Tuesday, February 22, 2011

World's Smallest Magnetic Field Sensor: Researchers Explore Using Organic Molecules as Electronic Components

For the first time, a team of scientists from KIT and the Institut de Physique et Chimie des Matériaux de Strasbourg (IPCMS) have now succeeded in combining the concepts of spin electronics and molecular electronics in a single component consisting of a single molecule. Components based on this principle have a special potential, as they allow for the production of very small and highly efficient magnetic field sensors for read heads in hard disks or for non-volatile memories in order to further increase reading speed and data density.

Use of organic molecules as electronic components is being investigated extensively at the moment. Miniaturization is associated with the problem of the information being encoded with the help of the charge of the electron (current on or off). However, this requires a relatively high amount of energy. In spin electronics, the information is encoded in the intrinsic rotation of the electron, the spin. The advantage is that the spin is maintained even when switching off current supply, which means that the component can store information without any energy consumption.

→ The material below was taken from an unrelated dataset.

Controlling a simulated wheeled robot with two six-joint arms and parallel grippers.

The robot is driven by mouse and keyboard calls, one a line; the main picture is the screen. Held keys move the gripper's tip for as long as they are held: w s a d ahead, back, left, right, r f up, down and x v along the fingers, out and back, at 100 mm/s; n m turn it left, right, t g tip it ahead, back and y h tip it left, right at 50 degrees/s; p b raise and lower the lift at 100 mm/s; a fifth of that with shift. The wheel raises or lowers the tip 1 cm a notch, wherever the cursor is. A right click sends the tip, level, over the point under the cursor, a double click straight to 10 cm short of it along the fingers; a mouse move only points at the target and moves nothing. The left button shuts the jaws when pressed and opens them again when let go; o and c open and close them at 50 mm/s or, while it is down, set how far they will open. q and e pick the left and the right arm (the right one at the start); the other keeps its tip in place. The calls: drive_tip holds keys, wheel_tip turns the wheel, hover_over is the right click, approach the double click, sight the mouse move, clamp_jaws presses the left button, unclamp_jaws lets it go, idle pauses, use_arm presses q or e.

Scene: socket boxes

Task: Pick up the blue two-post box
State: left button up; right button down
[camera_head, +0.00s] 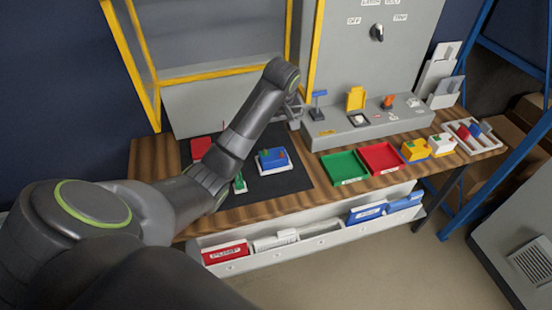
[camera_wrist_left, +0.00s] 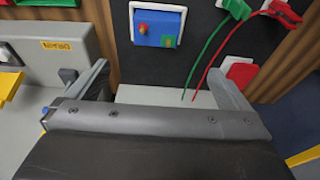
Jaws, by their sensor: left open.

The German-French research team has now combined these concepts. The organic molecule H2-phthalocyanin that is also used as blue dye in ball pens exhibits a strong dependence of its resistance, if it is trapped between spin-polarized, i.e. magnetic electrodes. This effect was first observed in purely metal contacts by Albert Fert and Peter Grünberg. It is referred to as giant magnetoresistance and was acknowledged by the Nobel Prize for Physics in 2007.

The giant magnetoresistance effect on single molecules was demonstrated at KIT within the framework of a combined experimental and theoretical project of CFN and a German-French graduate school in cooperation with the IPCMS, Strasbourg. The results of the scientists are now presented in the journalNature Nanotechnology.

Karlsruhe Institute of Technology (KIT) is a public corporation and state institution of Baden-Wuerttemberg, Germany. It fulfills the mission of a university and the mission of a national research center of the Helmholtz Association. KIT focuses on a knowledge triangle that links the tasks of research, teaching, and innovation.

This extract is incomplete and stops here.